Editor-chefe do Techtudo fala da rotina de um jornalista de jogos eletrônicos e sobre os desafios de um disputado mercado
Diego Borges (à direita) faz parte da equipe do Techtudo há 6 anos Foto: Divulgação
Nos últimos anos, a indústria de jogos eletrônicos vem faturando mais do que a cinematográfica e a musical, juntas. Segundo levantamento do banco de investimentos de produtos digitais Digi-Capital, a indústria deve faturar mais de cem bilhões de dólares até 2017. Apesar da crise, o mercado avança em ritmo superior a 10% ao ano. O interesse de empresas jornalísticas nesse filão é crescente, mas o editor-chefe do Techtudo, Diego Borges, observa o interesse do público mudando do texto jornalístico para o entretenimento audiovisual proporcionado pelo Youtube e outros serviços de streaming de vídeo, devido principalmente ao desinteresse das pessoas pela leitura. Ele falou desse e de outros assuntos em entrevista realizada na área de lazer dos escritórios da Globo.com, na Barra da Tijuca.

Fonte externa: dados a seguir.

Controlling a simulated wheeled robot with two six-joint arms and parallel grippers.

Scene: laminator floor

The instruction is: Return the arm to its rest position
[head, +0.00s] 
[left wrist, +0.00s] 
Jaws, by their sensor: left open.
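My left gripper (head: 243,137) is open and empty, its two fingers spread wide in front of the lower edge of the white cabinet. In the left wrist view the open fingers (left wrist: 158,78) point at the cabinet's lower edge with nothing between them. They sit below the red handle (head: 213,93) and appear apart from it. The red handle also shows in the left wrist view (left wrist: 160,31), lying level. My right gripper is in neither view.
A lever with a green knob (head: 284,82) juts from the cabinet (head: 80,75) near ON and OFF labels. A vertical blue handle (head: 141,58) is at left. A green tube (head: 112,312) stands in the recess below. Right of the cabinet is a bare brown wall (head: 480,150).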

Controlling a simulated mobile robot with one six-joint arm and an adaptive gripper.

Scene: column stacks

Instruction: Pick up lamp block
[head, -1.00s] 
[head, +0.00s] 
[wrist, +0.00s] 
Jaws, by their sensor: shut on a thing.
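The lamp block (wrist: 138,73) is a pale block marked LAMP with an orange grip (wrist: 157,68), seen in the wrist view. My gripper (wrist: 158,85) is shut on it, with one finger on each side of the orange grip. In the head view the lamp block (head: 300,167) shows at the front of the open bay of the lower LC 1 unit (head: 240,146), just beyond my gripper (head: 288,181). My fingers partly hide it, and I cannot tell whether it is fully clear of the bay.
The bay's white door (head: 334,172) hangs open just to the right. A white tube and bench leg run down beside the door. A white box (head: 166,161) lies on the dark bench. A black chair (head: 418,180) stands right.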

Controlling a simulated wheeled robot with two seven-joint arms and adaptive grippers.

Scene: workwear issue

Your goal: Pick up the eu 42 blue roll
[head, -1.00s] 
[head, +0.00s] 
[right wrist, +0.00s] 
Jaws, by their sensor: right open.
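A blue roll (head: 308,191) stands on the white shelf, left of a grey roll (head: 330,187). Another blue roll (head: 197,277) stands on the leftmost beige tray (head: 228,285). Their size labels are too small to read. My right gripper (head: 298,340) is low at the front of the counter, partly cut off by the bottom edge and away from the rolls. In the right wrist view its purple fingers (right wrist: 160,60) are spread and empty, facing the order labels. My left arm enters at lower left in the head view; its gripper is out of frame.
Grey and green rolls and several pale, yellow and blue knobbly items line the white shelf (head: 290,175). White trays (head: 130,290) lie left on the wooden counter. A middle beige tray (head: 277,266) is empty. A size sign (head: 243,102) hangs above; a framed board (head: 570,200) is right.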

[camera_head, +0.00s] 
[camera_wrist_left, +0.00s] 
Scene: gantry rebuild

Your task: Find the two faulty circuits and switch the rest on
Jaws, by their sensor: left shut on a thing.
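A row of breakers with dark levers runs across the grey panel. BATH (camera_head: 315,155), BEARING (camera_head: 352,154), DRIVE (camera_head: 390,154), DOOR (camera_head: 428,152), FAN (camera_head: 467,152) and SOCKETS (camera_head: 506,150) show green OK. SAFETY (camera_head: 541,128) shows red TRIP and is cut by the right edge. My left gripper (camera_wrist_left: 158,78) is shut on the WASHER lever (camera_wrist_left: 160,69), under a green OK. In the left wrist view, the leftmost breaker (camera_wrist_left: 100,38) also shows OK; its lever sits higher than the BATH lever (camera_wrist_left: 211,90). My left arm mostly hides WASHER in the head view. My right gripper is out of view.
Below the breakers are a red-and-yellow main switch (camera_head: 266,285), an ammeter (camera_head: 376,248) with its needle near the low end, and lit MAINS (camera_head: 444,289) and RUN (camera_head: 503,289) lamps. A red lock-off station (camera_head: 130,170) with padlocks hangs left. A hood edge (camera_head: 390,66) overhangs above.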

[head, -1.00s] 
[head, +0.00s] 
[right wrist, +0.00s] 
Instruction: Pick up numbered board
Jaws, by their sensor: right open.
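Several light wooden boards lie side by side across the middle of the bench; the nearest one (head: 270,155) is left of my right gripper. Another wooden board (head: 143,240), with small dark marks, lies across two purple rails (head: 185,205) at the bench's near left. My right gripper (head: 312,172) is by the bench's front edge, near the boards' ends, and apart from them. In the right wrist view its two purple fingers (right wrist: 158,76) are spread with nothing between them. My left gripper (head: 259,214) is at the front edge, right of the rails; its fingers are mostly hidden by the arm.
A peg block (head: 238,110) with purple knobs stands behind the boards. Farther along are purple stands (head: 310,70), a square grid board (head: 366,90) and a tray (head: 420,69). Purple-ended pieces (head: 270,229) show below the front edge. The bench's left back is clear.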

Diego, você se formou em Sistemas de Informação em 2010, mas acabou se tornando jornalista de jogos. Como foi essa mudança? Em 2008, vim fazer estágio na Globo.com, ainda na área de informática. Fiquei só seis meses e percebi que não me agradava trabalhar nisso. Ao mesmo tempo, sempre gostei de games, mas me interessava mais pela produção do que pelo jogo em si. Por exemplo, fiquei muito ansioso com o Final Fantasy IX. Com o jogo em mãos já não tinha mais tanto interesse, isso no tempo das revistas especializadas. Ainda não tinham tantos blogs e redes sociais como hoje em dia, mas volta e meia ainda encontrava algum lugar para escrever. Em um papo desses conversei com meu chefe sobre isso e ele contou que até já existia um blog de games no Globoesporte.com, mas que não era atualizado.
Já existia algum outro site nessa época? Particularmente lembro só do Final Boss, que era da Globo.com, e do UOL Jogos. Ainda era muito o tempo das revistas. Depois de umas negociações, me tornei colunista de games no Globoesporte.com. Foi um período de transição profissional conturbado. Comecei logo pelo alto, em um blog dentro do maior portal de esportes do Brasil, com milhões de acesso por dia. Tive de me reinventar, né? Me lembro de comprar o Manual de Redação da Folha na banca. Demorava dois dias para subir o texto, preparava, revisava, revisava de novo, eu era muito sistemático para publicar as notícias. Aí, em 2010, com dois anos de blog, já com experiência na área, recebi a proposta para trabalhar no Techtudo, que ainda não tinha sido iniciado.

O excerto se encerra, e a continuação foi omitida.